La retorica del presidente americano è fin dal suo insediamento frequentemente improntata alla promozione delle inclinazioni fasciste. Solo qualche giorno fa, Trump ha ad esempio incitato la polizia americana a non avere troppi riguardi nel trattamento degli arrestati appartenenti a gang latinoamericane, definiti come “animali” dal presidente.

L’atteggiamento di Trump non è solo da ricondurre a una personalità impetuosa poco incline alle convenzioni o al buonismo, ma sembra essere soprattutto una strategia ben studiata per ingraziarsi gli ambienti di estrema destra americani, il cui appoggio è tanto più importante quanto la popolarità della sua amministrazione appare in costante discesa.

Uno degli obiettivi di Trump, senza dubbio incoraggiato da individui come Bannon e Miller, è stato spiegato in un’intervista dalla consigliera della Casa Bianca, Kellyanne Conway. L’amministrazione repubblicana intenderebbe cioè “portare il movimento [dell’estrema destra] all’interno [del governo] dopo anni di limbo politico”.

All’interno di questa strategia, come ha spiegato il già ricordato articolo del Times, si inseriscono così iniziative come la newsletter che la Casa Bianca indirizza settimanalmente a varie organizzazioni ultra-conservatrici per ricordare i risultati ottenuti dall’amministrazione o per chiedere appoggio nella promozione delle politiche del presidente. Ancora, Trump ospita frequentemente i leader di questi movimenti di estrema destra alla Casa Bianca, durante i quali vengono indubbiamente discusse proposte e misure destinate a essere prese in considerazione dal presidente.

Se alcune organizzazioni conservatrici gravitano tradizionalmente nell’orbita del Partito Repubblicano e hanno trovato spesso ascolto alla Casa Bianca o al Congresso, è invece la destra più estrema con inclinazioni apertamente fasciste e anti-semite ad avere trovato spazio come forse mai in passato grazie all’amministrazione Trump.

Stephen Bannon è con ogni probabilità il primo responsabile di questa svolta e le posizioni ultra-nazionalistiche e ultra-reazionarie trovano un’importante cassa di risonanza nel sito web Breitbart News, già diretto dallo stesso consigliere di Trump.

A dare l’idea del livello di compromissione della Casa Bianca con gli ambienti neo-fascisti americani è stata un’intervista a una web radio americana del creatore di uno dei vari siti “alt-right”, riportata dalla testata on-line Salon.
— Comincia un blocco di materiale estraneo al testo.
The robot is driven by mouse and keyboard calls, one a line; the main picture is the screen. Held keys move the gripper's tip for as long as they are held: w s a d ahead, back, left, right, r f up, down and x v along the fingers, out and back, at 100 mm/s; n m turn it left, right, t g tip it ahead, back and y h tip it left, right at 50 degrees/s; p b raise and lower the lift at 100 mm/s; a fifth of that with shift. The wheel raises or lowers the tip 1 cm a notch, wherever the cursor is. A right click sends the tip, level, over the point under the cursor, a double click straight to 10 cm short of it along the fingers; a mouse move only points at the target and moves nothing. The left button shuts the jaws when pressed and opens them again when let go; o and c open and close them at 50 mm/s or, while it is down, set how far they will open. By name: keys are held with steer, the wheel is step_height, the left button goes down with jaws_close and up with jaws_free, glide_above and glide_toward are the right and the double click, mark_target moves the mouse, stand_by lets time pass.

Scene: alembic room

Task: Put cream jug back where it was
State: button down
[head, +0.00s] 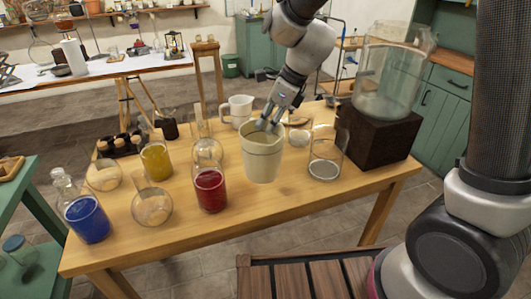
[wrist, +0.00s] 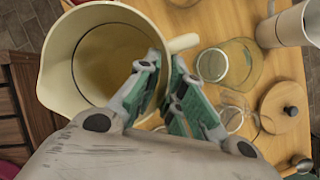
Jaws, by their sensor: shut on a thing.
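The cream jug (head: 263,160) is in front of the middle of the wooden table in the head view, upright or nearly so. In the wrist view the jug (wrist: 60,70) shows from above, with its open mouth and its handle (wrist: 183,42). My gripper (head: 273,112) is shut on the jug's rim wall beside the handle. In the wrist view my gripper (wrist: 162,98) has one finger inside the mouth and the other outside. I cannot tell whether the jug's base touches the table.
A glass beaker (head: 325,160) stands close on the right, before a dark block (head: 378,138) bearing a large glass vessel. A white mug (head: 238,110) stands behind.

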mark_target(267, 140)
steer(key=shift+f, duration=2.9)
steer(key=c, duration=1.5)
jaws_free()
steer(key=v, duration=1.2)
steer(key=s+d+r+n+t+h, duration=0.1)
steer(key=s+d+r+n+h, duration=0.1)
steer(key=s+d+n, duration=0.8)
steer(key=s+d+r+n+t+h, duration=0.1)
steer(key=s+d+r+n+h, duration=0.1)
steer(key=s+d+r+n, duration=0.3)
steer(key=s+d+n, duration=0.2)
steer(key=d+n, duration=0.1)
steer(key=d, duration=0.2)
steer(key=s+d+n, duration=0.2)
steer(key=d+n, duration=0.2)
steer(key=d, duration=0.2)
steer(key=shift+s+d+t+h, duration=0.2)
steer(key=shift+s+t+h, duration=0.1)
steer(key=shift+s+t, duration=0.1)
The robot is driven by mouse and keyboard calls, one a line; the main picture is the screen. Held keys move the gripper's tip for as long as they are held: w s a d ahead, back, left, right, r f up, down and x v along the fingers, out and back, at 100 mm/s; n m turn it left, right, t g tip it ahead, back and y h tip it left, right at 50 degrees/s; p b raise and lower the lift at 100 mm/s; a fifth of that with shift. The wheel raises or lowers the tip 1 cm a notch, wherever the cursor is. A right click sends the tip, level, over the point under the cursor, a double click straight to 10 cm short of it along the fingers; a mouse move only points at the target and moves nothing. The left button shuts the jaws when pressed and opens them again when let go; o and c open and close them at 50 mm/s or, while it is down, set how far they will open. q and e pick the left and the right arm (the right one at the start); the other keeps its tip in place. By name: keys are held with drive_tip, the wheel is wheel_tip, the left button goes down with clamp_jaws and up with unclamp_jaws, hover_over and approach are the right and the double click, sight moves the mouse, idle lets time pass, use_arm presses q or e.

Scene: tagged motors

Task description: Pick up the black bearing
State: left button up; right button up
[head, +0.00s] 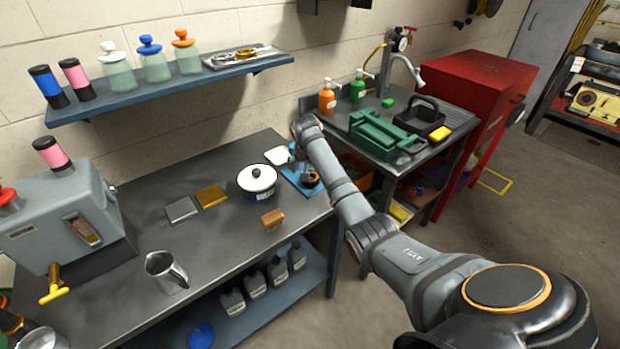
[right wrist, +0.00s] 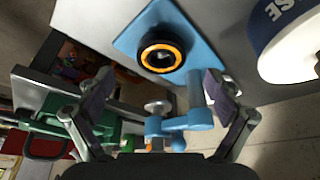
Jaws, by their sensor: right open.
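The black bearing (right wrist: 163,52), a dark ring with an orange inner ring, lies on a light blue mat (right wrist: 128,42) in the right wrist view. In the head view the bearing (head: 310,179) sits on the blue mat (head: 291,173) at the bench's right end, below my right forearm. My right gripper (right wrist: 156,84) is open, its two fingers spread on either side of the picture. The bearing is beyond the fingertips and apart from them. In the head view my right gripper is partly hidden by its own arm. My left gripper is not in view.
A light blue fitting (right wrist: 195,100) shows between my right fingers, near the mat. A copper-coloured block (head: 272,219) lies in front. A sink counter (head: 340,112) with a green toolbox (head: 380,133) stands behind my arm.

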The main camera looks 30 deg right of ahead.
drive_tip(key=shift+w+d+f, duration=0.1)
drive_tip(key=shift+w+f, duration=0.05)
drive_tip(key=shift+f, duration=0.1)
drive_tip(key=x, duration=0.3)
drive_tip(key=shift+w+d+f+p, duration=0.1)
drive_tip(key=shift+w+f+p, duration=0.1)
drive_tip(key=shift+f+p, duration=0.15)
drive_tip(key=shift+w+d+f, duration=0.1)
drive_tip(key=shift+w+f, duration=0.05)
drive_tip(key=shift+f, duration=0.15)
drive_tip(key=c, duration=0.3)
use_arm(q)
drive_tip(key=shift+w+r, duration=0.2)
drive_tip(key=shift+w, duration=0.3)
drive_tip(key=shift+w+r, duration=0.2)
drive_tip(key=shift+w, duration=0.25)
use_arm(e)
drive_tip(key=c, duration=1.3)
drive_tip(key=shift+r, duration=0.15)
Parlando dei primi mesi della presidenza Trump, Michael Peinovich ha ringraziato quest’ultimo per gli spazi concessi ai gruppi di estrema destra per diffondere il proprio messaggio e reclutare nuovi aderenti.

Ciò sarebbe possibile grazie alla decisione deliberata di Trump di sospendere il controllo e le indagini sulle attività delle formazioni neo-fasciste da parte dell’FBI. In maniera inquietante, Peinovich ha poi aggiunto che la “alt-right” dovrebbe sfruttare i prossimi quattro anni per trasformarsi in un movimento che “non può essere sconfitto”.
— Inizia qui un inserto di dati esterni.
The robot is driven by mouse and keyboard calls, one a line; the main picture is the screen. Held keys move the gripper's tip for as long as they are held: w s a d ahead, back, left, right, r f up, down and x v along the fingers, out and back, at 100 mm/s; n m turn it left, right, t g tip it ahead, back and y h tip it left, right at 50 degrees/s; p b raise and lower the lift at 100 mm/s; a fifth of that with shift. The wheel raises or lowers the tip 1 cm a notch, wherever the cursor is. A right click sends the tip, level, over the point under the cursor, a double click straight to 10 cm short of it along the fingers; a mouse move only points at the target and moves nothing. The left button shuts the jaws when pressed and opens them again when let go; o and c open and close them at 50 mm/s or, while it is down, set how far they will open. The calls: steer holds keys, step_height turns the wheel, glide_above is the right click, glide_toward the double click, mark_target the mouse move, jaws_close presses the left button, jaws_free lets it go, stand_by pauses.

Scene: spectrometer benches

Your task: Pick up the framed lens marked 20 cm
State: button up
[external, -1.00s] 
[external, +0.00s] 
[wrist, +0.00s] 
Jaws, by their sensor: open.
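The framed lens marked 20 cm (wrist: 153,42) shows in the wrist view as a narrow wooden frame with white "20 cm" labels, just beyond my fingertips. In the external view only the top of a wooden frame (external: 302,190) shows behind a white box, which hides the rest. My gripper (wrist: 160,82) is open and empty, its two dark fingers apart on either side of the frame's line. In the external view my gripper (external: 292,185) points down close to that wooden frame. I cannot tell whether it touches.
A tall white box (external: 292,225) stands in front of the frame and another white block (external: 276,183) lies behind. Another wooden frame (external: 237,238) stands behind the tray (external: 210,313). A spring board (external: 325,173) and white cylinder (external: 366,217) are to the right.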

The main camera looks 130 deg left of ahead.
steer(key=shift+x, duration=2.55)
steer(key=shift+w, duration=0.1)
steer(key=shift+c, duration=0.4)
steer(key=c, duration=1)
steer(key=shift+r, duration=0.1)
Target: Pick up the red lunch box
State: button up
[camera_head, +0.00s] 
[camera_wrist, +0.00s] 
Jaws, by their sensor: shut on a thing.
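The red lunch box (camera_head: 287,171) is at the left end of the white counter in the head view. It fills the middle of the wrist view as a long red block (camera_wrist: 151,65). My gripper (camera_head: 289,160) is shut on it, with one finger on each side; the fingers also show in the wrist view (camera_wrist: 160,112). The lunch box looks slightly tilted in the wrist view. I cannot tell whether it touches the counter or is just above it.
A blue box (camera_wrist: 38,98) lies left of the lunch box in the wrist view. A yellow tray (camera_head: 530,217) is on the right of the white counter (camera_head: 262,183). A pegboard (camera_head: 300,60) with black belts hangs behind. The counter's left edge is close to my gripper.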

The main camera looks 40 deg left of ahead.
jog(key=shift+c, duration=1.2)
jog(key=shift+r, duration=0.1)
Sempre secondo Salon, inoltre, nel mese di febbraio l’amministrazione Trump aveva deciso di cancellare lo stanziamento federale da dieci milioni di dollari solitamente destinato a organizzazioni no-profit che si battono contro l’estremismo di qualsiasi orientamento sul suolo americano. Il denaro sarebbe andato invece a gruppi che si oppongono soltanto “all’influenza islamica” negli Stati Uniti.

Gli sforzi della Casa Bianca di promuovere e integrare l’estrema destra nel panorama politico mainstream americano sono condotti finora in relativa opposizione all’establishment del Partito Repubblicano, anche se all’interno di esso non sono mai mancate frange più o meno consistenti collegate a formazioni fasciste o apertamente razziste.

La disconnessione tra Trump e il suo partito è evidente dall’appoggio alla campagna del “Russiagate” di molti leader repubblicani, i quali hanno accettato la candidatura e la vittoria nelle presidenziali del miliardario newyorchese pur aborrendo, tra l’altro, il carattere familistico della sua gestione del potere e la volontà di appianare le tensioni con Mosca.

Soprattutto, centristi e conservatori moderati nel Partito Repubblicano temono che uno spostamento eccessivo o troppo evidente verso l’estrema destra possa alimentare un movimento progressista di resistenza tra la maggioranza di una popolazione che ha ben poca simpatia per le tendenze neo-fasciste promosse da Trump.

Lo scontro interno agli apparati dello stato americano è riscontrabile anche dal caos che continua a scuotere la Casa Bianca, dove il ricambio del personale nelle posizioni cruciali dello staff presidenziale riflette per molti versi il conflitto in atto tra l’establishment e gli “outsider” che fanno capo ai neo-fascisti Bannon e Miller.

Lo spostamento sempre più verso destra dell’attuale amministrazione non è comunque difficile da prevedere ed è determinato in particolare da due fattori, oltre che dalla natura dell’occupante della Casa Bianca. Il primo è appunto l’intensificarsi degli attacchi contro Trump provenienti dalla gran parte degli ambienti politici di Washington, che spingono il presidente ad appoggiarsi sempre più a una base ultra-reazionaria fino ad ora relativamente emarginata dal potere.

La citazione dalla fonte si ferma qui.